Last night I went to a concert by the upcoming Swiss band Pablo Nouvelle. It was a mesmerizing, nostalgia-inducing experience. There was something about the venue, small and snug, and apparently the only music-place you can smoke inside in all of Switzerland. There were exactly so many people to fill the room without it getting crowded and most of them knew one of the band members personally. What hit me the most: There was not a single cellphone-monitor to be seen in the air all night.
I have been an avid concert-visitor for the last 15 years. Concerts have played a crucial role in my youth (at some point, I went to concerts more often than to school). Just like cinema, they provide a frame for immersive disconnection with reality. The dark, crowded dance floor. The lit-up stage. The wall of sound. The sudden jump your heart takes when you hear the first chords of your favorite song.
When smartphones became portable cameras, the dark crowd became a glowing sea of cold light. I remember a guy taping a whole concert of Bon Iver with his phone. It was the thing you’d find on Youtube: shaky, noisy, distorted. It was all the concert was not. It was all bullshit. A waste of time.

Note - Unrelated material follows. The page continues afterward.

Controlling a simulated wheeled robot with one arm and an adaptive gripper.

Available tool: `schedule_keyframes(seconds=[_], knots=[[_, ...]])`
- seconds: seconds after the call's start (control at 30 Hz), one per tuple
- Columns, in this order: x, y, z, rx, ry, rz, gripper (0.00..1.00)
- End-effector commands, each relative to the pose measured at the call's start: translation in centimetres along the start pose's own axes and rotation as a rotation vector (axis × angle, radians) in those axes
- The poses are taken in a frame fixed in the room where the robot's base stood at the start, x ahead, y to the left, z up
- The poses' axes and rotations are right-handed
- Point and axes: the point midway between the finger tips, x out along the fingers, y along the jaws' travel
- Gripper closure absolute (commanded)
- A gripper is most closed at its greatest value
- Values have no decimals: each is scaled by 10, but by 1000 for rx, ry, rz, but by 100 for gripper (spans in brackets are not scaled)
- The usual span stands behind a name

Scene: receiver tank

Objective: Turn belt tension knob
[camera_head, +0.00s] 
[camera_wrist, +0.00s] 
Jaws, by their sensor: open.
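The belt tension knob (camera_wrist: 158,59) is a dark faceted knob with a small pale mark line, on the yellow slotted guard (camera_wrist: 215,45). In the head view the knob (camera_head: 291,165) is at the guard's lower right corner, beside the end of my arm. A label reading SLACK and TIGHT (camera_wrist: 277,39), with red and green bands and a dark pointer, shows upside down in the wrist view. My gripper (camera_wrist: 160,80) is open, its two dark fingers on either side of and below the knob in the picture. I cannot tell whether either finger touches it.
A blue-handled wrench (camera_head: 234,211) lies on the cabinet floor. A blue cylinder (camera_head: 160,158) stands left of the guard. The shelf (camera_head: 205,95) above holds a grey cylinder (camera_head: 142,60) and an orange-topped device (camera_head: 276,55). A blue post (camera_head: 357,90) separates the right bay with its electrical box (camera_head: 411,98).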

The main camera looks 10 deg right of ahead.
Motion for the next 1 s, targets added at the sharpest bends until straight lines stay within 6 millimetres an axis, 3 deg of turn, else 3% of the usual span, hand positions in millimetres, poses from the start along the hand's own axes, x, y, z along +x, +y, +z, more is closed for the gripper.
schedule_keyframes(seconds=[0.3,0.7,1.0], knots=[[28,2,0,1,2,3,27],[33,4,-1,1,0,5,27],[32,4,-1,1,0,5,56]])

A few years back I went to see the great Gil Scott-Heron at Fabrik in Hamburg, shortly before he died. It was a mind-blowing, subtle concert with a tenuous, frail-skinned Gil. Everytime someone would raise his phone to take a picture, Gil would stop singing, point his fingers at the camera and shake his head. The procedure occurred two, three times, until the very last person understood: No taping here. The moment will be gone, vanished like a ghost. No holding back. Like there was no holding back Gil.